62. Jameis Winston, RHP, Hueytown HS (Ala.): A two-sport standout in high school, the biggest immediate question facing teams interested in his tools is whether or not he can be lured from being quarterback at Florida State to play baseball full-time as a pro. Winston just needs to play to improve his instincts and baseball IQ. Whether he chooses that path after the Draft should be an interesting storyline to watch.
73. R.J. Alvarez, RHP, Florida Atlantic: With a bulldog mentality and a body type to match, Alvarez plays the part of a short reliever very well. Even if Alvarez isn't racking up saves, he could have value as a setup man, with velocity and mound presence that are too much for teams to ignore on Tuesday.
75. C.J. Hinojosa, SS, Klein Collins HS (Texas): Hinojosa was initially supposed to head to the University of Texas in January. When that didn't pan out, he went back to high school, but dislocated his shoulder, putting a bit of a cloud over his Draft status. Hinojosa's injury, as well as his continued plan to attend Texas, makes figuring out his Draft stock more difficult than usual.
98. Kolby Copeland, OF, Parkway HS (La.): One of the areas of depth in this Draft class appears to be in high school position players. Case in point is Copeland, a Louisiana prepster who was getting more buzz as the Draft approached. A quarterback who earned honorable mention all-state, Copeland was drawing some decision-makers to see him play as the spring wore on.
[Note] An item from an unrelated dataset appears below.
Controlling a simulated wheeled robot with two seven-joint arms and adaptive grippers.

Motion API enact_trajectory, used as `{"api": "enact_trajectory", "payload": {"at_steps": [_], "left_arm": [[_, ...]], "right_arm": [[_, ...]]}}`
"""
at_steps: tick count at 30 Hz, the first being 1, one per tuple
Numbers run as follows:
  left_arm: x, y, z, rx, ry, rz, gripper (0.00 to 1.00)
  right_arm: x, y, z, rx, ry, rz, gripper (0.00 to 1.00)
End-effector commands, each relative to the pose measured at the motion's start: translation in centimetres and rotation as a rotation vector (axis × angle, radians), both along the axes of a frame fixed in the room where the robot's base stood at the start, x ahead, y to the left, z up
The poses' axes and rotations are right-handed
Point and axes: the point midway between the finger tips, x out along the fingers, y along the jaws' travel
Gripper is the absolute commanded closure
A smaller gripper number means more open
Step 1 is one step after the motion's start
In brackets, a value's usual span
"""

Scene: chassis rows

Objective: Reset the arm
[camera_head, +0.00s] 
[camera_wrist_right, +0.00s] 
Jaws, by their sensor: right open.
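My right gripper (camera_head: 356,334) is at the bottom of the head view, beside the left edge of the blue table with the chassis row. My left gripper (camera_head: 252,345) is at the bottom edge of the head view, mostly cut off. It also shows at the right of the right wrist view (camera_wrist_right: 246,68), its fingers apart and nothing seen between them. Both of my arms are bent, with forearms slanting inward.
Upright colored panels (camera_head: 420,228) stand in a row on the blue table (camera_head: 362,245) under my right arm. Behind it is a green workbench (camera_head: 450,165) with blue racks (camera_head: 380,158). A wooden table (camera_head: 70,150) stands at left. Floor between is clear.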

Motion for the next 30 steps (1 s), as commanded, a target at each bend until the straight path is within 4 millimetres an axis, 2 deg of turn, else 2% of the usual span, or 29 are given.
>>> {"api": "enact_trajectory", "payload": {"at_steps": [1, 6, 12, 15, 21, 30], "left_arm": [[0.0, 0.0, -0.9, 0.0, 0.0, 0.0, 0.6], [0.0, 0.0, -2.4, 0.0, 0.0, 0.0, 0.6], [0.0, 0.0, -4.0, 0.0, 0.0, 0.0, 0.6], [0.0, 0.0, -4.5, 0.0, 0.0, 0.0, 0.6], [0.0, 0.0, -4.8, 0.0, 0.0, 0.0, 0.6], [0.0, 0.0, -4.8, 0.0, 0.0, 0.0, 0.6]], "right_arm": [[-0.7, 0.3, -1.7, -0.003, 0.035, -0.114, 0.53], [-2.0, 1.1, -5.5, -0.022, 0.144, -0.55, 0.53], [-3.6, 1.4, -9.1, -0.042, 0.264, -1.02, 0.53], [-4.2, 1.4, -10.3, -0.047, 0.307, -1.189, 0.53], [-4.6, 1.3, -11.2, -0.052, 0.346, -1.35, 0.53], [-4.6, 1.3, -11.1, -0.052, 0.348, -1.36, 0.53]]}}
99. Brett Mooneyham, LHP, Stanford: Most of the attention given to the Stanford pitching staff goes to Mark Appel, who was selected by the Pirates in the first round, but that doesn't mean that this Saturday starter is being ignored. Issues with command and control have plagued Mooneyham throughout his career, but his stuff is still plenty good enough to compete at the next level.